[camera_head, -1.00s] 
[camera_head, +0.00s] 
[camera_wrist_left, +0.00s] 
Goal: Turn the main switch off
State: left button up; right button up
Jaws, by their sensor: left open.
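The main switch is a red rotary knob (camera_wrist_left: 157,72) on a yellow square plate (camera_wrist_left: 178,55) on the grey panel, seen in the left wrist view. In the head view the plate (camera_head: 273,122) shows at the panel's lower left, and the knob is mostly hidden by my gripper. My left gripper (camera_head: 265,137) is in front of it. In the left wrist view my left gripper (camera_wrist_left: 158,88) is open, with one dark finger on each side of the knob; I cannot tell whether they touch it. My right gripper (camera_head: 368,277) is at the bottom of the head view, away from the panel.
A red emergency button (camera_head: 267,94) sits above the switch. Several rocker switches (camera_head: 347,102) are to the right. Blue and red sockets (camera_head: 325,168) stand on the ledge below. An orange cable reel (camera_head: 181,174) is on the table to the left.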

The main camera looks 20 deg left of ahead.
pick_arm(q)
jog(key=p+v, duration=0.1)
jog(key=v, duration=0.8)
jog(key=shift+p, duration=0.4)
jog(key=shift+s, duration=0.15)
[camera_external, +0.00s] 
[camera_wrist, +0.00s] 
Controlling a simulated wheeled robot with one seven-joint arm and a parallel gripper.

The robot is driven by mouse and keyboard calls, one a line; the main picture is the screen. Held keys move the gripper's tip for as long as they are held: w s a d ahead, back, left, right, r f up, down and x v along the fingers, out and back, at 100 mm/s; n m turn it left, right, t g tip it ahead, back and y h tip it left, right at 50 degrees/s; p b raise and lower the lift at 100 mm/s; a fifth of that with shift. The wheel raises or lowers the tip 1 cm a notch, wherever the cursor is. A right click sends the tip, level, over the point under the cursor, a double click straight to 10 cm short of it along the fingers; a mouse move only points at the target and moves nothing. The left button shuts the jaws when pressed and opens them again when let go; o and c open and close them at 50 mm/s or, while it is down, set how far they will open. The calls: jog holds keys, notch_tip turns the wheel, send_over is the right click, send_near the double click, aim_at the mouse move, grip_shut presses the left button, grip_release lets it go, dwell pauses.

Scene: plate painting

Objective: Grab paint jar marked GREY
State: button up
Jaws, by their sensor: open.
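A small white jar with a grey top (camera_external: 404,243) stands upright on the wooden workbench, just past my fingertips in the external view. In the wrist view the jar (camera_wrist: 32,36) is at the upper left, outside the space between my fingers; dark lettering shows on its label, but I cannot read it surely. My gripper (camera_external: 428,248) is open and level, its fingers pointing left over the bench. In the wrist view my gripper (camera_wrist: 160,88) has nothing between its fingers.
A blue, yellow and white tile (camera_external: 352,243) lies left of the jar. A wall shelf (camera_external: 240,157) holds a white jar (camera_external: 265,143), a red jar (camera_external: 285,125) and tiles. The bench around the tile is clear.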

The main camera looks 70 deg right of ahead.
━━━━━━━━
**Exercise directions**
Return all of the entries word for word.

**Written answer**
[camera_head, -1.00s] 
[camera_head, +0.00s] 
[camera_wrist_left, +0.00s] 
Goal: Turn the main switch off
State: left button up; right button up
Jaws, by their sensor: left open.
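The main switch is a red rotary knob (camera_wrist_left: 157,72) on a yellow square plate (camera_wrist_left: 178,55) on the grey panel, seen in the left wrist view. In the head view the plate (camera_head: 273,122) shows at the panel's lower left, and the knob is mostly hidden by my gripper. My left gripper (camera_head: 265,137) is in front of it. In the left wrist view my left gripper (camera_wrist_left: 158,88) is open, with one dark finger on each side of the knob; I cannot tell whether they touch it. My right gripper (camera_head: 368,277) is at the bottom of the head view, away from the panel.
A red emergency button (camera_head: 267,94) sits above the switch. Several rocker switches (camera_head: 347,102) are to the right. Blue and red sockets (camera_head: 325,168) stand on the ledge below. An orange cable reel (camera_head: 181,174) is on the table to the left.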

The main camera looks 20 deg left of ahead.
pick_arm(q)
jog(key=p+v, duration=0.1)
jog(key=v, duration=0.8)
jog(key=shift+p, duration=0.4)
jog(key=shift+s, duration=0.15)
[camera_external, +0.00s] 
[camera_wrist, +0.00s] 
Controlling a simulated wheeled robot with one seven-joint arm and a parallel gripper.

The robot is driven by mouse and keyboard calls, one a line; the main picture is the screen. Held keys move the gripper's tip for as long as they are held: w s a d ahead, back, left, right, r f up, down and x v along the fingers, out and back, at 100 mm/s; n m turn it left, right, t g tip it ahead, back and y h tip it left, right at 50 degrees/s; p b raise and lower the lift at 100 mm/s; a fifth of that with shift. The wheel raises or lowers the tip 1 cm a notch, wherever the cursor is. A right click sends the tip, level, over the point under the cursor, a double click straight to 10 cm short of it along the fingers; a mouse move only points at the target and moves nothing. The left button shuts the jaws when pressed and opens them again when let go; o and c open and close them at 50 mm/s or, while it is down, set how far they will open. The calls: jog holds keys, notch_tip turns the wheel, send_over is the right click, send_near the double click, aim_at the mouse move, grip_shut presses the left button, grip_release lets it go, dwell pauses.

Scene: plate painting

Objective: Grab paint jar marked GREY
State: button up
Jaws, by their sensor: open.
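A small white jar with a grey top (camera_external: 404,243) stands upright on the wooden workbench, just past my fingertips in the external view. In the wrist view the jar (camera_wrist: 32,36) is at the upper left, outside the space between my fingers; dark lettering shows on its label, but I cannot read it surely. My gripper (camera_external: 428,248) is open and level, its fingers pointing left over the bench. In the wrist view my gripper (camera_wrist: 160,88) has nothing between its fingers.
A blue, yellow and white tile (camera_external: 352,243) lies left of the jar. A wall shelf (camera_external: 240,157) holds a white jar (camera_external: 265,143), a red jar (camera_external: 285,125) and tiles. The bench around the tile is clear.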

The main camera looks 70 deg right of ahead.

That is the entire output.